This week’s Wedge Issues guest is Ben Sharpe of Callaway TopGolf, the biggest manufacturer of golf clubs in the world.
Callaway is a fascinating company for several reasons and it’s directional in terms of gauging the health of the game. Its tentacles run from the entertainment product - pro tours and player endorsements - through media and marketing channels to retail, D2C and grass roots participation.
What is golf?
We got talking about participation, with the UP Caveat: The Number’s Always Wrong.
Ben Sharpe defines golf as people ‘hitting a golf ball with a golf club’.
And you can do that indoors, outdoors, on a simulator, on a golf course, on a driving range, and I think it's golf. And so then if you then take that and say, well, TopGolf is golf because people are hitting a golf ball with a golf club And there's 35 million people doing it every year and 67 percent of those people have never been on a golf course. And of those, a good percentage go and play on a golf course in the first year. And the demographics, I think 40 percent of the people who come and play are women.
I took the piss out of crazy golfers and questioned their relevance to the game’s participation base.

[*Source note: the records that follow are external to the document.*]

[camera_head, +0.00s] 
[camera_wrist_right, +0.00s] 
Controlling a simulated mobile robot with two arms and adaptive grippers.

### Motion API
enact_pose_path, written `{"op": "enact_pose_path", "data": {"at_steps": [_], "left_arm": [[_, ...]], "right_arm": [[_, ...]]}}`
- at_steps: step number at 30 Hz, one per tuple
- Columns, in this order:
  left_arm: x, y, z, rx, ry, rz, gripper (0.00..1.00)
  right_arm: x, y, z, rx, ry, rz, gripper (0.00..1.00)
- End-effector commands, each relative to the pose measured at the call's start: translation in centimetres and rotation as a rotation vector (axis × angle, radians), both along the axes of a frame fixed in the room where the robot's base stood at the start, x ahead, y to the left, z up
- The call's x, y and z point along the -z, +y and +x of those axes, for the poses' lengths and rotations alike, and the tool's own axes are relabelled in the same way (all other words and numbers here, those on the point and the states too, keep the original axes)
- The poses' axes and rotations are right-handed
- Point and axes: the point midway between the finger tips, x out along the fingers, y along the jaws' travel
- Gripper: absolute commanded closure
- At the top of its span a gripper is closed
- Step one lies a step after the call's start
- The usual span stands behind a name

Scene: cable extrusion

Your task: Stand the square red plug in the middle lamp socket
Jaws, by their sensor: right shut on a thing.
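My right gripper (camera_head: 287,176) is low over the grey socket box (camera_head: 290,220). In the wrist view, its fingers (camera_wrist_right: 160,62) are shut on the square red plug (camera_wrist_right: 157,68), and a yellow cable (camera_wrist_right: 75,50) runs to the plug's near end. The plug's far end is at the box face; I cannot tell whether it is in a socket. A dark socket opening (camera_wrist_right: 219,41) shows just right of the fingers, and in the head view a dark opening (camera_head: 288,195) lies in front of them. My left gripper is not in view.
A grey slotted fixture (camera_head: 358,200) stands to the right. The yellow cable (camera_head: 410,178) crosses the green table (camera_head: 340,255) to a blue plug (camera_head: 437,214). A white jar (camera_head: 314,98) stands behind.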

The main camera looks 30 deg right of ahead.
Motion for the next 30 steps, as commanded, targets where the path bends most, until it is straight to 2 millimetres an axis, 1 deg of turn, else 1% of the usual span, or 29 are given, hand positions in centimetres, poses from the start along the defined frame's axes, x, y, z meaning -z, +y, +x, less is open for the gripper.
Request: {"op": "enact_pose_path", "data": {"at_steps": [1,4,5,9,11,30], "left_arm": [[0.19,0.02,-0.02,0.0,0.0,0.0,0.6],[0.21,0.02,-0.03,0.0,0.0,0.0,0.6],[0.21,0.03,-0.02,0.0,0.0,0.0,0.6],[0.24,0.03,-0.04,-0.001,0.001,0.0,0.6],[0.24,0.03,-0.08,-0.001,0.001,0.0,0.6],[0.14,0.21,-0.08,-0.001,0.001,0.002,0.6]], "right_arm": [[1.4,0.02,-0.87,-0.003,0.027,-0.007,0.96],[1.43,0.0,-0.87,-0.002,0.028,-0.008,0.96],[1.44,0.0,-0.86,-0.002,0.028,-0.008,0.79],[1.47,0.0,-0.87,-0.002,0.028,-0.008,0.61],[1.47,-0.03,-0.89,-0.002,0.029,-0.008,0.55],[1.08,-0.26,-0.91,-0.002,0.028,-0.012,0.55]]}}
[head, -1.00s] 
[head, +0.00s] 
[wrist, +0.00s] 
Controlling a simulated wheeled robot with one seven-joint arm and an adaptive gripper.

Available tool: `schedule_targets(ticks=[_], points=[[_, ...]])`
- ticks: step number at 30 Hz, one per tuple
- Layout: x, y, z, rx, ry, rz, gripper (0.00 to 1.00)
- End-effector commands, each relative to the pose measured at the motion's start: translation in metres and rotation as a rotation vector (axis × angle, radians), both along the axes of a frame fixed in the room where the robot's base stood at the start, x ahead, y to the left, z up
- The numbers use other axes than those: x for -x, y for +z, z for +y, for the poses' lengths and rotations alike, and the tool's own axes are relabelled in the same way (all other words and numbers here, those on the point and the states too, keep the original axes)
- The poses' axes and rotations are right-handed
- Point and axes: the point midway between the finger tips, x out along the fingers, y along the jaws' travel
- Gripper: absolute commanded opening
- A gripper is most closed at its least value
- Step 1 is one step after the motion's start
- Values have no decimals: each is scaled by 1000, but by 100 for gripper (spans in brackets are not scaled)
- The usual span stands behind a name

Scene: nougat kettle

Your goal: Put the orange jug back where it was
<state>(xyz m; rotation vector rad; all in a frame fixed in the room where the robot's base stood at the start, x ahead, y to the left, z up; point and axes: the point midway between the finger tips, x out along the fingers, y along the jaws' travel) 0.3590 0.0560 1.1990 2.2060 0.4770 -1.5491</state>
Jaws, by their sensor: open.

Regular UP listener Fiona Harold of the Ladies European Tour pushed back:
So who’s right? (Fiona is, probably).
Is crazy golf golf?
Funnel vision
A lot of sports conversation focuses on the sales funnel, the cockroach of marketing strategic thought, that presents a linear and hierarchical ‘AIDA’ model (Attention, Interest, Desire, Action) which has its roots in the door-to-door sales era of the late 19th century as a way to teach salespeople how to push buyers towards a sale in a single conversation. This last quote is from the definitive critique of the funnel, click here).
It’s enough for the purposes of this conversation to recognise the funnel’s ubiquity:
Every sport has co-opted it to visualise the pathway from awareness to action, defined as either playing or watching their game.
It’s present in every conversation and used as a justification for new sports properties that come with the faux-scientific ‘top of the funnel’ stamp of approval.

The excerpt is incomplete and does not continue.